I spend a lot of time here pondering media industry business models, and I'm particularly interested in how traditional media providers are trying to reinvent their business models in response to new marketplace developments. One of the more interesting models I've been waiting to see rolled out is called "MagHound--The Magazine Lover's Best Friend." Time Inc. is the creator. I am a magazine lover--my house is practically wallpapered with magazines--and MagHound offers folks like me an intriguing business proposition: Instead of an annual subscription to a magazine, just pay MagHound a small monthly fee and then pick-and-choose which magazines you want each month. Essentially, it's "Netflix for magazines," as several other bloggers have already noted.

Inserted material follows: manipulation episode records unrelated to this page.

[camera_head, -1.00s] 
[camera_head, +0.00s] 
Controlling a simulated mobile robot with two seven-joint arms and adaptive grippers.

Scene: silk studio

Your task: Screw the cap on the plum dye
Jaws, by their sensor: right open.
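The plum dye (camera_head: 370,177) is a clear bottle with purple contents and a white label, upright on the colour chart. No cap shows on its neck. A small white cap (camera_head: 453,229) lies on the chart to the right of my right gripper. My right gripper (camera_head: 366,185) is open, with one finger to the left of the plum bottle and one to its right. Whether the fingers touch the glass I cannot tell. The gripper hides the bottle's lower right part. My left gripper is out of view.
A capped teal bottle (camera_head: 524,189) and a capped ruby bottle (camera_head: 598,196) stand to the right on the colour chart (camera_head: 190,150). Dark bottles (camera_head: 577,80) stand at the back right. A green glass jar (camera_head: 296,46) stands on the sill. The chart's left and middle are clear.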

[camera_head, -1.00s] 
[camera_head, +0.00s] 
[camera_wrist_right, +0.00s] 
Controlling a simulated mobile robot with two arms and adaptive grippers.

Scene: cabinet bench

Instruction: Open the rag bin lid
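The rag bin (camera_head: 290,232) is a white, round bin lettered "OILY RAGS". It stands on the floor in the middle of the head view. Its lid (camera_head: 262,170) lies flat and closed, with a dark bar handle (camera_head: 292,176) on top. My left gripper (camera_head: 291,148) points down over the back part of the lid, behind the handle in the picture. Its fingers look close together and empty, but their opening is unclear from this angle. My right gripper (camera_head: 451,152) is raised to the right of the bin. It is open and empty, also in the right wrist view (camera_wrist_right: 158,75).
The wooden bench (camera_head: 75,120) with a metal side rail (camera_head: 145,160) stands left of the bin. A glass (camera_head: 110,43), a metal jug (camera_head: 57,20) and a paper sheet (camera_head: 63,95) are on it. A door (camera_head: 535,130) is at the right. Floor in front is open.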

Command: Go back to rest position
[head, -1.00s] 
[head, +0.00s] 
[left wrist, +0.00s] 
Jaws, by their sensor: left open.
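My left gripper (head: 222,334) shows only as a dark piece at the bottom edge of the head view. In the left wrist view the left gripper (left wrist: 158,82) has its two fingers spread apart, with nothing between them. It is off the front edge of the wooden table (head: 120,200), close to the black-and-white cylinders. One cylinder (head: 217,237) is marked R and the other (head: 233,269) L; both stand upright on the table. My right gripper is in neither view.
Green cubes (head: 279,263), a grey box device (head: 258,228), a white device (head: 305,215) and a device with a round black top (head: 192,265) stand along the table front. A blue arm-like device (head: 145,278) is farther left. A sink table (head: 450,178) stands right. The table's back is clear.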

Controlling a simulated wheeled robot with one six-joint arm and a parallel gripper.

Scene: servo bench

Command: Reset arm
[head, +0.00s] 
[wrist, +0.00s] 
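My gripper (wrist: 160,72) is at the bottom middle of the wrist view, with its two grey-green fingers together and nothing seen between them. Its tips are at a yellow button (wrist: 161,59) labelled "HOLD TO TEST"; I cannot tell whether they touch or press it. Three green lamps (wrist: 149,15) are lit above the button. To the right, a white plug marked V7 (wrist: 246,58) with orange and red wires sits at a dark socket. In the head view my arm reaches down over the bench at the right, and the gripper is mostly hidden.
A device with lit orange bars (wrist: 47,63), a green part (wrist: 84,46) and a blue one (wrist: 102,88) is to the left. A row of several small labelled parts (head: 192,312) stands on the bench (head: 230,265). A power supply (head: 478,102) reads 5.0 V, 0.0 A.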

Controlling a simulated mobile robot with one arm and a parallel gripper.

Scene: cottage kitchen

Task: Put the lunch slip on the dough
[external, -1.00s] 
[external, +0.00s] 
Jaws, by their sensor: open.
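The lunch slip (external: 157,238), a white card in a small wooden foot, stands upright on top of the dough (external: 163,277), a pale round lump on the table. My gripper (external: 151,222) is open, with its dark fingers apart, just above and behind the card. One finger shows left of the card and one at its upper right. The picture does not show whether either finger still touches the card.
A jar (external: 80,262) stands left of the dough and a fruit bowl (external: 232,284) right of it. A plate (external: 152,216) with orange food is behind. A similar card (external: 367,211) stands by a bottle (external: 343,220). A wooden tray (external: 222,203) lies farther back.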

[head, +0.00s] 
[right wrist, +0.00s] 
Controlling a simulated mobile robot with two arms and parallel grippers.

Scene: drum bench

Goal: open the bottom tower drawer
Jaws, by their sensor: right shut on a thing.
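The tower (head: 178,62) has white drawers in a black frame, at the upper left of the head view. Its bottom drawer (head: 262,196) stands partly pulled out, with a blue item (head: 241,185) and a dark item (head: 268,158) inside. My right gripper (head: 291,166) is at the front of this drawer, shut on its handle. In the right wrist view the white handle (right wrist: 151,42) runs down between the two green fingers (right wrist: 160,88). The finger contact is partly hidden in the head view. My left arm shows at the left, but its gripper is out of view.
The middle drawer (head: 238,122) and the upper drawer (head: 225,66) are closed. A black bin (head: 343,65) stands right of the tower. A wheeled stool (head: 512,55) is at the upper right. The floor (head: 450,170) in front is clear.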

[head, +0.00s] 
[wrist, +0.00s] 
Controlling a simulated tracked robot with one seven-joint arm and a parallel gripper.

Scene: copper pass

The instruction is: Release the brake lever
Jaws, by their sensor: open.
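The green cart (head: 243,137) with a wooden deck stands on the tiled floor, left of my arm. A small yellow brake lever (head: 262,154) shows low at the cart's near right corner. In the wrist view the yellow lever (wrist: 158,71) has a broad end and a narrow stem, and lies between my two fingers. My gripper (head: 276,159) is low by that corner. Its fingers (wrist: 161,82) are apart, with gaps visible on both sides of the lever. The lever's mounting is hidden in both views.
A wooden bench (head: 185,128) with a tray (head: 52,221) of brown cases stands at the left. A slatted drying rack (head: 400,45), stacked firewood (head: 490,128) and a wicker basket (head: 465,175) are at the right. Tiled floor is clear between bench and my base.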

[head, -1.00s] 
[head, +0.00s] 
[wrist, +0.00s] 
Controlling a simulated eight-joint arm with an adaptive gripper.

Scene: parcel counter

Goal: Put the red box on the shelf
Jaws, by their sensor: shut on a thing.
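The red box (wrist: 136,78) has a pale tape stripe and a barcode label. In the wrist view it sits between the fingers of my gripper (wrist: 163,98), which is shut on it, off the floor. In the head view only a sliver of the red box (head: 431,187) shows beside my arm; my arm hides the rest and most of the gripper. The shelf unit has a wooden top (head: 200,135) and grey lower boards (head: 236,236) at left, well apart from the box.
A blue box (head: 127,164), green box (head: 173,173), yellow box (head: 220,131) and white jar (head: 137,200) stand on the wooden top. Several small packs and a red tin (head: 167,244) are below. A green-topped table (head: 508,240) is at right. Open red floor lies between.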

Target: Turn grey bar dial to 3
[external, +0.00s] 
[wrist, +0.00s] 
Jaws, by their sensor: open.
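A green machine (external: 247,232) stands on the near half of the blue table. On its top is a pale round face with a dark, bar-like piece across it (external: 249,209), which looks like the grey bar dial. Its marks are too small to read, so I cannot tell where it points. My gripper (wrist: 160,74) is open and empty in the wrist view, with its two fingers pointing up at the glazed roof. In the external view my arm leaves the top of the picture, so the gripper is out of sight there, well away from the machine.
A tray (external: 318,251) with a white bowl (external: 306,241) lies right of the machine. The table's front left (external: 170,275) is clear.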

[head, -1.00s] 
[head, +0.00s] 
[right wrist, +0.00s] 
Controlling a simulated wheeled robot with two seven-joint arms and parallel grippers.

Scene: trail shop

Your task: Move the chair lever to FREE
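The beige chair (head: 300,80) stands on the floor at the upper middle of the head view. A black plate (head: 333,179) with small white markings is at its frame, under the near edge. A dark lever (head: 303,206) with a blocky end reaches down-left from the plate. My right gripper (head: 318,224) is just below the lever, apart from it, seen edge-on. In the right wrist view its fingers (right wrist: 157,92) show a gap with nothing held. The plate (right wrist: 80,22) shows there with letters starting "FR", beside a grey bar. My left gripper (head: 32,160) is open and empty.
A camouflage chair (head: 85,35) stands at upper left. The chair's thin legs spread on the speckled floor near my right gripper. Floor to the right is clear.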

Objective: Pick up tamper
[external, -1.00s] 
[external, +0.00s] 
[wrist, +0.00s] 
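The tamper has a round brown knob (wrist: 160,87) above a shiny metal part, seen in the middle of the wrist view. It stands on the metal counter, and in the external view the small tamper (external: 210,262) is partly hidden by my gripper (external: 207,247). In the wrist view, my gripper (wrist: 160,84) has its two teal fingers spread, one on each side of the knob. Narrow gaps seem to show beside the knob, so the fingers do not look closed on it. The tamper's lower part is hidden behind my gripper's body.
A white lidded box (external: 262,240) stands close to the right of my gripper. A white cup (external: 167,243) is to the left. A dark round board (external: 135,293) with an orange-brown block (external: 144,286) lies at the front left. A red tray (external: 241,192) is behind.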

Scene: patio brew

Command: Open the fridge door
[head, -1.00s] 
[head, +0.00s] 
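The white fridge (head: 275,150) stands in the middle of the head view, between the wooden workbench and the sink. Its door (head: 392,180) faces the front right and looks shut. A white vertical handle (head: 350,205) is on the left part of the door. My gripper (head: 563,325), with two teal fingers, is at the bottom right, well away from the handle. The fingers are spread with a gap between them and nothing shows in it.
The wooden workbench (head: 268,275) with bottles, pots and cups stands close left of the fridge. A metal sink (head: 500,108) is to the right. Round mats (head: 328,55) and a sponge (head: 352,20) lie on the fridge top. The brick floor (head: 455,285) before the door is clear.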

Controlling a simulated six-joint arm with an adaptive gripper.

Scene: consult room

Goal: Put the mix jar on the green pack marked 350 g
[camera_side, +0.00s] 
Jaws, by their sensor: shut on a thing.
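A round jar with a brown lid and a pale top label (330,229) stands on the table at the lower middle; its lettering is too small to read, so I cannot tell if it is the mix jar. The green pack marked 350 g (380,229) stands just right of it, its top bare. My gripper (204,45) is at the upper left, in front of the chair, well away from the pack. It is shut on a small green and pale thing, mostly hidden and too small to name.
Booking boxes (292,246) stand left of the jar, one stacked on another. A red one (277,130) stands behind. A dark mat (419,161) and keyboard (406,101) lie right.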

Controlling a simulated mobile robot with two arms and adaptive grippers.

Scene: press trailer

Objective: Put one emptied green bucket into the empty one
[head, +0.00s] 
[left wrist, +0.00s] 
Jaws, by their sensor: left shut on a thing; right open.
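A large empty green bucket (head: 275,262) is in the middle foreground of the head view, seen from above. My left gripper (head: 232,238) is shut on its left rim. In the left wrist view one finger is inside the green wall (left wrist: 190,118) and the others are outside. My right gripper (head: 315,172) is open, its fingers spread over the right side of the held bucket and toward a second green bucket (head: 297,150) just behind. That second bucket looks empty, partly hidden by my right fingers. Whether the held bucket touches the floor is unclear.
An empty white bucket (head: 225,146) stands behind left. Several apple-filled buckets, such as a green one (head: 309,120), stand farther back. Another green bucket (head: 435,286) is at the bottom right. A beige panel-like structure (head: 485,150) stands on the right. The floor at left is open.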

Unfortunately, the service has just been vaporware for the past few years. A website has been up and running for awhile now, but it doesn't provide many details. There's a small blurb about the service on the Time Inc. press releases website that says the service will launched in the second half of 2008 with over 200 magazines being offered. Pricing details were not offered there, but a recent Ad Age article said that the users will get 3 magazines for $4.95 a month, $7.95 a month for five, or $9.95 a month for seven. Again, people can mix and match online according to taste.
Will it work? I'm skeptical that 200 magazines will be enough to draw in a big enough audience to sustain the service. What makes Netflix so great is not just the convenience factor--no need to drive to video stores anymore--but also the huge selection they offer. Every once and awhile I will search for an obscure movie on Netflix and come up empty. But that's fairly rare. Netflix still has a massive back catalog for movie buffs like me.
But here's another question: Will truly loyal magazine readers use the MagHound service? For those of us who have long been addicted to certain mags (for me it's National Geographic, Wired, PC World, Sound & Vision, ESPN: The Magazine, and many others!), we couldn't imagine living without our favorite titles for even one month, Why, then, would I bother with MagHound? The answer, I suppose, is to experience and get addicted to even more magazines!! But then I would just subscribe to them on an annual basis as well, right?
Also, what happens as more magazines go online, or at least a large portion of their content does? That might not bode well for MagHound's long-term viability.
Regardless, it's great to see new media business models like this developing. It's just another sign how dynamic the media marketplace really is.